‘Psycho’ by Robert Bloch

Psycho fit

My wife and I were recently enjoying the first series of Bates Motel, when it suddenly occurred to me that, although I’d seen Psycho many times, its sequels of varying quality and even the monumentally redundant Gus van Sant remake; I’d never read the book that started it all – Robert Bloch’s Psycho.

It took me a few months to get around to buying it, of course, but when I did I found that I literally couldn’t put it down. I raced through the book in a couple of days and the fact that I was so familiar with the plot never really spoiled my enjoyment of the book at all.

What surprised me most of all is how closely Hitchcock’s film actually sticks to the book. I’ve had that experience in the past of reading a book after I’ve seen the movie and thinking ‘that was really based on this?’ A good example is Harry Harrison’s Make Room, Make Room upon which the film Soylent Green was based – very loosely it seems. But Psycho isn’t like that at all; Joseph Stefano’s script maintains all of the same beats as the novel and rarely strays from the basic plot.
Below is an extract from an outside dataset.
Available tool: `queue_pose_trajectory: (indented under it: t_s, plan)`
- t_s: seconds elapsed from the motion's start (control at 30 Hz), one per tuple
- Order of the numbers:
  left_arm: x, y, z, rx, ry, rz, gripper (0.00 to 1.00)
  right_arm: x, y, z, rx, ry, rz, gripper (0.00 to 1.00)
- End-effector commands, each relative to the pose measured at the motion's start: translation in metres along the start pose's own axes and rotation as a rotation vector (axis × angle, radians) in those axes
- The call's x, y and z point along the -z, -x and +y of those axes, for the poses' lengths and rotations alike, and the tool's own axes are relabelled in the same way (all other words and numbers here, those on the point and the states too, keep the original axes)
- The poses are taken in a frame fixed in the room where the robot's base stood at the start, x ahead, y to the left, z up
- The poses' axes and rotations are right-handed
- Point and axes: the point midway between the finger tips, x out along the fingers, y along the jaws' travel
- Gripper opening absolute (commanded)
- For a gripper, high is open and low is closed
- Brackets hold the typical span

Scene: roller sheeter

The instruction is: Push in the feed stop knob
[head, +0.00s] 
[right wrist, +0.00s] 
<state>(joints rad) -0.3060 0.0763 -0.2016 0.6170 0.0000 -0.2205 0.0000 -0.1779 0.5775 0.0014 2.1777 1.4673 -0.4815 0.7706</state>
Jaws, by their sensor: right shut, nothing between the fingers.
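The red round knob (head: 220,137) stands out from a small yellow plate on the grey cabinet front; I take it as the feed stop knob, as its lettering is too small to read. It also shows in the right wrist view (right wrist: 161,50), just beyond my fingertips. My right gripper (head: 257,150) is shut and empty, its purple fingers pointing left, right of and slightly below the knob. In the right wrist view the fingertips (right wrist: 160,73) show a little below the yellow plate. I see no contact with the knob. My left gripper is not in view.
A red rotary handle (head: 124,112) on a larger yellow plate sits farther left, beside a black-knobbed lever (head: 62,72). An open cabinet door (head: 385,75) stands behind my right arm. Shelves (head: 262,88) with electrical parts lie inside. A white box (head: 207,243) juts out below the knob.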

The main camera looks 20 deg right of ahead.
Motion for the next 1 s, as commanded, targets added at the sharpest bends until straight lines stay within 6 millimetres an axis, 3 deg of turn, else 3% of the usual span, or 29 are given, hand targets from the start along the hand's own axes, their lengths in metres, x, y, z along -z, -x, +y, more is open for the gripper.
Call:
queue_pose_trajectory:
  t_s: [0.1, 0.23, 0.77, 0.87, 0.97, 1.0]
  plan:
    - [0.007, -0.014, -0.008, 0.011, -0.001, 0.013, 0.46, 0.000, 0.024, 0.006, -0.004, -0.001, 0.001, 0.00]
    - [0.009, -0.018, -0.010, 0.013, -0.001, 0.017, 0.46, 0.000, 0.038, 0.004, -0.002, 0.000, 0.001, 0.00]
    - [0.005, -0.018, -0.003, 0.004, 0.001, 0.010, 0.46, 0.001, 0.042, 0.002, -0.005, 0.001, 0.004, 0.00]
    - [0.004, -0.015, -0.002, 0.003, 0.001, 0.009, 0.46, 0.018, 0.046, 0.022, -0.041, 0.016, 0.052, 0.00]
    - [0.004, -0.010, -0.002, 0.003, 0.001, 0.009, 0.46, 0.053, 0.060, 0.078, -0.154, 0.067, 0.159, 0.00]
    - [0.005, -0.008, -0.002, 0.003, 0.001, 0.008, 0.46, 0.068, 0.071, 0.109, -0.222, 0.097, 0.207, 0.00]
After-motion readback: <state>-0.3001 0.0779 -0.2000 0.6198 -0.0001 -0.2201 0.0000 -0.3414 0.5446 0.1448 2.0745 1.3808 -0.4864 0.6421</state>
He even adapts some of his dialogue directly from the novel.

There are significant cosmetic changes, of course. Norman Bates in the novel is pudgy, balding and middle-aged. He’s also a much less sympathetic character; his internal monologue makes up much of the text and this portrays his him as misogynistic and utterly antisocial. He’s also obsessed with sociology and amateur psychiatry, as well as pornography. For the film and subsequent media, Norman is softened up and presented as much more of a confused young man with simple and less academic hobbies.

The other significant character in Psycho, Norman’s mother Norma Bates, is kept deliberately vague throughout the majority of the text. Her interactions with Norman are told through Norman’s perception of them. In retrospect, it’s clear to see why, but it’s not done in so obvious a way that any reader of the original novel would have easily guessed the denouement.

The murder of Mary Crane (renamed Marion in the movie) is much more brutal in the novel, though very briskly described. The novel never dwells on the murders, but the beheading of this first victim would nonetheless has been unacceptable in 60s cinema. It’s changed to a famously vicious stabbing in the film, but still retains the novel’s shower setting.

Bloch begins the novel with Norman, and then switches to the back-story of Mary. This was changed in the film because Hitchcock wanted the audience to believe that the central character was Marion, not Norman. Both versions work best for their respective medium. A device which Bloch uses very effectively in the book, but which wouldn’t have transferred effectively to film, is to relate the events of a certain period of time as they happened to one person and then, in the next chapter, to describe the same period of time as it happened to another character. So, effectively, the consequences of a murder are discovered by one character before that murder has been related to the reader. It’s a device that works really well in the novel.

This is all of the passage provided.